We soon discovered how essential it is for a multi-business company to become an open, learning organization. The ultimate competitive advantage lies in an organization’s ability to learn and rapidly transform that learning into action. It may acquire that learning in a variety of ways – through great scientists, great management practices, or great marketing skills – but then it must rapidly assimilate its new learning and drive it.

(Jack Welch, former CEO of General Electric, cited by Lowe, 1998: 84)

Our true core competency is not in manufacturing or services, but the recruiting and nurturing of the world’s best people, and the cultivation within our employees of an insatiable desire to learn in order to improve everything we do on an ongoing basis. It is this competency that has enabled us to grow and adapt quickly to the many challenges we have faced over the last decade.
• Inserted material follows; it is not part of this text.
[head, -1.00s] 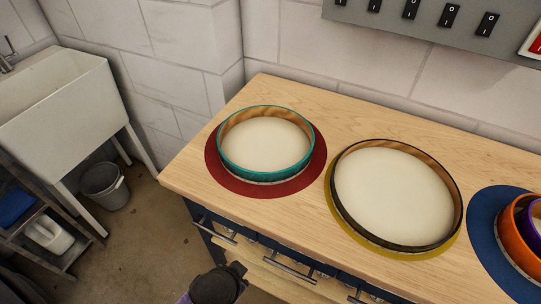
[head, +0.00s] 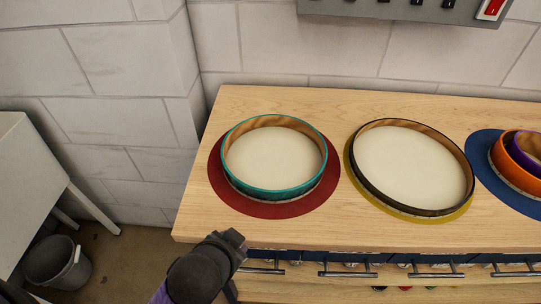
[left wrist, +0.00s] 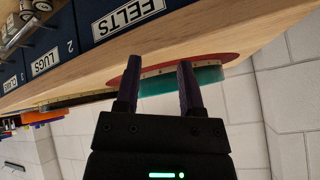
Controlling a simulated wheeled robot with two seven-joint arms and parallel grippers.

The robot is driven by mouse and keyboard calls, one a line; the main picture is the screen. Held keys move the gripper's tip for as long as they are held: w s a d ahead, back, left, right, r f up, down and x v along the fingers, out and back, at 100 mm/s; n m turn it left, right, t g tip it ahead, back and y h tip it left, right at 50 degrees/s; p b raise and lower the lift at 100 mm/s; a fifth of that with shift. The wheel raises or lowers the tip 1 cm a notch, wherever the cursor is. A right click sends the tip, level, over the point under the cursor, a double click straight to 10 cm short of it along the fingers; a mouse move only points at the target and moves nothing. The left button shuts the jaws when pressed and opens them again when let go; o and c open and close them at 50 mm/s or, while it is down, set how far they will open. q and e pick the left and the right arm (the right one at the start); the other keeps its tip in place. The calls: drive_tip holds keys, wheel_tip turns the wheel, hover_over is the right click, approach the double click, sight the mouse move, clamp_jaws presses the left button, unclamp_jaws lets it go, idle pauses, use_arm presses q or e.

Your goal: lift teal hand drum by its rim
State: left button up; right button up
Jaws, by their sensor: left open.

(Welch again in his final Director’s Report at GE in 2002. In 2003, GE was one of just seven companies in the world awarded a Standard and Poor’s AAA performance rating.)

Are more organizations likely to embrace learning organization principles as a way of improving employee performance and maintaining competitive advantage? A few years ago, the answer to this question would have been, ‘They ought to.’ Now it is, ‘They probably will’, because all cutting-edge organizations of the last 100 years have been able to do something more than reactively ‘manage change’. For example, almost all of Collins and Porras’s ‘visionary companies’ and O’Reilly and Pfeffer’s ‘extraordinary companies’ are organizations that have been able to learn quickly and have learning organization characteristics. They have regularly created change for others to follow in their wake, and have been able to adapt quickly to unforeseen circumstances in the past. Only on rare occasions have these companies been forced to resort to the classic knee-jerk reactions of most companies facing crises, such as downsizing and mergers or other short-term fixes. While these may have some short-term benefits, none of them are recipes for assuring long-term organizational growth and longevity.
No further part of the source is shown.